## The exercise
Write out the material exactly, with the pictures left out.

## Material

....

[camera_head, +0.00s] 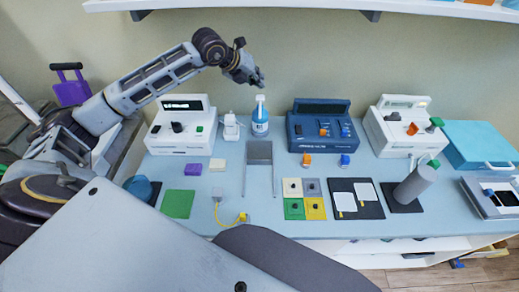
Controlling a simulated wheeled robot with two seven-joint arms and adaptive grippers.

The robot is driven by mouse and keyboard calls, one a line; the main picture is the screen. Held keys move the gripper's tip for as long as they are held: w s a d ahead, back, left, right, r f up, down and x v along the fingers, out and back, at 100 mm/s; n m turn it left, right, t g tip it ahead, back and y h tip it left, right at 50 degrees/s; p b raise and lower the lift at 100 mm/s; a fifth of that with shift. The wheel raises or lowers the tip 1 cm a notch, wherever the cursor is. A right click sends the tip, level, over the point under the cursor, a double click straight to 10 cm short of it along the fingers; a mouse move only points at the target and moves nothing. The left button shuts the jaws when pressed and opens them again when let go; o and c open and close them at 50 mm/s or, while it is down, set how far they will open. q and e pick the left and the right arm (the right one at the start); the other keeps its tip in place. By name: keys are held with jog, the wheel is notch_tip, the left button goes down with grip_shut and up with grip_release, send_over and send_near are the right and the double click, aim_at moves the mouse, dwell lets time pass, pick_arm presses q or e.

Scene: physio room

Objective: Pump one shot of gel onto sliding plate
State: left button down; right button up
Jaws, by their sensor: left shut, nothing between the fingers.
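A blue and white pump bottle (260,124) stands upright at the back middle of the table. Its white pump head points up. My left gripper (259,82) is shut and empty, just above the pump head; I cannot tell whether it touches it. A grey plate (259,152) between two thin rails lies in front of the bottle and looks like the sliding plate. I see no gel on it. My right gripper is not in view.
A white device (181,143) and a small white item (231,128) stand left of the bottle, a dark blue device (322,140) right. Colored pads (178,204), a black board (368,208) and a grey cylinder (413,186) are in front. A shelf (300,4) hangs above.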

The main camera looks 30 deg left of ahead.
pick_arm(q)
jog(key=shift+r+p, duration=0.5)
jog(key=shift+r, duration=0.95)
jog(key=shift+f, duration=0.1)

....

## Result of the task
[camera_head, +0.00s] 
Controlling a simulated wheeled robot with two seven-joint arms and adaptive grippers.

The robot is driven by mouse and keyboard calls, one a line; the main picture is the screen. Held keys move the gripper's tip for as long as they are held: w s a d ahead, back, left, right, r f up, down and x v along the fingers, out and back, at 100 mm/s; n m turn it left, right, t g tip it ahead, back and y h tip it left, right at 50 degrees/s; p b raise and lower the lift at 100 mm/s; a fifth of that with shift. The wheel raises or lowers the tip 1 cm a notch, wherever the cursor is. A right click sends the tip, level, over the point under the cursor, a double click straight to 10 cm short of it along the fingers; a mouse move only points at the target and moves nothing. The left button shuts the jaws when pressed and opens them again when let go; o and c open and close them at 50 mm/s or, while it is down, set how far they will open. q and e pick the left and the right arm (the right one at the start); the other keeps its tip in place. By name: keys are held with jog, the wheel is notch_tip, the left button goes down with grip_shut and up with grip_release, send_over and send_near are the right and the double click, aim_at moves the mouse, dwell lets time pass, pick_arm presses q or e.

Scene: physio room

Objective: Pump one shot of gel onto sliding plate
State: left button down; right button up
Jaws, by their sensor: left shut, nothing between the fingers.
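A blue and white pump bottle (260,124) stands upright at the back middle of the table. Its white pump head points up. My left gripper (259,82) is shut and empty, just above the pump head; I cannot tell whether it touches it. A grey plate (259,152) between two thin rails lies in front of the bottle and looks like the sliding plate. I see no gel on it. My right gripper is not in view.
A white device (181,143) and a small white item (231,128) stand left of the bottle, a dark blue device (322,140) right. Colored pads (178,204), a black board (368,208) and a grey cylinder (413,186) are in front. A shelf (300,4) hangs above.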

The main camera looks 30 deg left of ahead.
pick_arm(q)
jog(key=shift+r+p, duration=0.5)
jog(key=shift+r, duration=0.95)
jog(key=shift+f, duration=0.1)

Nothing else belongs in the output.